Oh my, I’m sleepy.  Wednesday morning will come early…oh wait, it already is Wednesday morning…:)

Ever Feel Like This?

Jeremiah 31:18-19 (New Living Translation)

18  …‘You disciplined me severely,

      like a calf that needs training for the yoke.
   Turn me again to you and restore me,
      for you alone are the Lord my God.

19 I turned away from God,
      but then I was sorry.
   I kicked myself for my stupidity!
      I was thoroughly ashamed of all I did in my younger days.’

…or of all I did yesterday…that works too.

Really appreciating God’s grace, once again, today…

Not to mention, this verse keeps popping out to me.  I read it a couple weeks ago…

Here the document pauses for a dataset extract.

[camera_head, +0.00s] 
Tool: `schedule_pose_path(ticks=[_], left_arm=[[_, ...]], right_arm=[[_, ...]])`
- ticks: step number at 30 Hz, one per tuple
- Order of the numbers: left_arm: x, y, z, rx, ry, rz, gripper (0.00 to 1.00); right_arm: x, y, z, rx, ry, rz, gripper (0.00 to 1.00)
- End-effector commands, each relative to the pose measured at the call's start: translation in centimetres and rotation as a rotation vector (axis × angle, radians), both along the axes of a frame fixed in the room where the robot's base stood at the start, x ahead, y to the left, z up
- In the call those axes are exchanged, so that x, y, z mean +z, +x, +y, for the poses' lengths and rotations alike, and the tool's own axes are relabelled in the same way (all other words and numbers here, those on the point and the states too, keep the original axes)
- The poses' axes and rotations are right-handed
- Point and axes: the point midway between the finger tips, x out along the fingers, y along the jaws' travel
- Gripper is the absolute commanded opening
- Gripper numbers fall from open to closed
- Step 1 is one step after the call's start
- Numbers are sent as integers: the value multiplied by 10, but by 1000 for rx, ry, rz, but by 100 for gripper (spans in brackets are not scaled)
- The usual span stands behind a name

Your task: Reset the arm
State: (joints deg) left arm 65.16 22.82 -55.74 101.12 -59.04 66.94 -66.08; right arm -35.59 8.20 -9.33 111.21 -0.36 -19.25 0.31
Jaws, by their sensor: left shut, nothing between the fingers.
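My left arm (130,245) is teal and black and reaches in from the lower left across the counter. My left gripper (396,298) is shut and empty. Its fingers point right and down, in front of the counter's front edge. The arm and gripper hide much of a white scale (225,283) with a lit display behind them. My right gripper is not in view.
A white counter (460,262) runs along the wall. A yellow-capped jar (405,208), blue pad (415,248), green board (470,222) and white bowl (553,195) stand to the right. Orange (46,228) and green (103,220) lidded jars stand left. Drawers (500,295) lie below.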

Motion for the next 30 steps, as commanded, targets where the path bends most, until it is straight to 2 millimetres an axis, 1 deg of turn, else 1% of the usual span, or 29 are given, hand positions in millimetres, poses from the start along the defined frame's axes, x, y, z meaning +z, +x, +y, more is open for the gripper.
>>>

Zephaniah 1:12 (New Living Translation)

12 “I will search with lanterns in Jerusalem’s darkest corners
      to punish those who sit complacent in their sins.
  They think the Lord will do nothing to them,
      either good or bad.

In context, or out, the bolded portion describes my human nature sometimes…complacency sucks.  So I go back to the first verse and say, "Turn me again to you and restore me, for you alone are the LORD my God."